Wider der austauschbaren Kommunikation

In Sachen Kommunikationsstrategie wäre es also für Neugründungen in 99 Prozent aller Fälle besser, statt auf KI generierte Contents zu setzen, lieber mehr in originäre und wirklich kreative Inhalte zu investieren. Und diese dann möglichst lange beizubehalten. Wir wissen, dass gute Kommunikation zunächst aus der Masse herausstechen muss und über die Zeit immer besser wird. Menschen fällt es leichter Inhalte aufzunehmen, die geläufig sind. Anstrengendes Nachdenken und neu lernen vermeidet unser Hirn, wann immer möglich.
Grundsätzlich sollten Startups weniger auf das momentan so beliebte Creator und Influencer Marketing vertrauen, denn dabei verblassen Produkte und Marken oft regelrecht neben den omnipräsenten Influencern. Es braucht also einen gut geplanten Medienmix, der vor allem auch in die breite Masse geht und so zukünftige Potenziale anspricht. All dies macht Liquid Death, das Sprudelwasser Startup aus den USA, nahezu perfekt. Auffallende Kommunikation, die aber jedes Mal von neuem ins Auge fällt und doch immer vertraut wirkt.

Keine KI ist auch keine Lösung

Zweifellos gestaltet KI Marketingprozesse effizienter. Und das ist auch gut so bzw. soll auch so sein – zumindest, solange KI nur im Hintergrund zum Einsatz kommt, etwa zur Inspiration. Aber menschliche Kreativität und Intuition sind unverzichtbar, um wirklich effektive Kommunikation zu schaffen. Startups, die diese beiden Faktoren miteinander vereinen, sind bestens gerüstet für die Zukunft der Kommunikation. 

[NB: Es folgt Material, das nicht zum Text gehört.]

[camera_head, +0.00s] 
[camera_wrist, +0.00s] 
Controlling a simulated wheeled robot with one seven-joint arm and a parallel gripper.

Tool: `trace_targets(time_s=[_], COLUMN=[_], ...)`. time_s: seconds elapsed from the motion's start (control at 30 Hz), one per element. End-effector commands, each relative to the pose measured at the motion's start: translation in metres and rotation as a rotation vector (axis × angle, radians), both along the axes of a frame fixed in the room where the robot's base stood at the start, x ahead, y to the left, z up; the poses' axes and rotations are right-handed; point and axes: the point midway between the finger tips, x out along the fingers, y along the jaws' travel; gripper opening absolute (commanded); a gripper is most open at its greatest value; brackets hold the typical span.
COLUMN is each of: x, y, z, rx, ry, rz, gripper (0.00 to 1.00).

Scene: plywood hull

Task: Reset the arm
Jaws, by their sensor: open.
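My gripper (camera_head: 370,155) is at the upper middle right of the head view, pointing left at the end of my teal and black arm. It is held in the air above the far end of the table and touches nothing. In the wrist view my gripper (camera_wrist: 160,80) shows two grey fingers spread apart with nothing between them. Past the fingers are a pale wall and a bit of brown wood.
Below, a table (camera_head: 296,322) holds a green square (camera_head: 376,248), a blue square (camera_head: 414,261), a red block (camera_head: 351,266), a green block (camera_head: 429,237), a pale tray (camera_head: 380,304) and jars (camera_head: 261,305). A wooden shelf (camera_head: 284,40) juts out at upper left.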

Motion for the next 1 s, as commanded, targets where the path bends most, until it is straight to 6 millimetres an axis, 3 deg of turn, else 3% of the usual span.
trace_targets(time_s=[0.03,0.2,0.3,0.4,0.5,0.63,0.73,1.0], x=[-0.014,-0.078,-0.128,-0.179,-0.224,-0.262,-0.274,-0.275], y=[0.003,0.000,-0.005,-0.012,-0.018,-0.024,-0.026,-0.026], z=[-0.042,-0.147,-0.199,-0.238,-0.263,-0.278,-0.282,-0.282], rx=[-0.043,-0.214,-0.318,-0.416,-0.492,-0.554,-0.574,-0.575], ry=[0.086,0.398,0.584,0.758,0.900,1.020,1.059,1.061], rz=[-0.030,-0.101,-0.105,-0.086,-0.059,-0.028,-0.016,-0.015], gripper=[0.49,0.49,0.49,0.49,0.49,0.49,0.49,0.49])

KI ist kein Allheilmittel, sondern ein Werkzeug, das es mit Bedacht einzusetzen gilt. Startups sollten auf die richtige Mischung aus Mensch und Maschine vertrauen, um die Vorteile der KI zu nutzen und gleichzeitig ihre Einzigartigkeit zu bewahren.

Über den Autor
Peter Kiefer ist seit 2020 Managing Partner von PUNCH, einer der führenden Strategieberatungen in Deutschland. Mit evidenzbasierten Vorgehensweisen tragen Peter Kiefer und sein Team zu erfolgreichen Markenstrategien bei. Zu den Referenzen zählen neben Melitta Unternehmen wie Guhl, John Frieda oder Euronics. Zu den Referenzen zählen neben Burger King Unternehmen wie audibene, hear.com und flaconi.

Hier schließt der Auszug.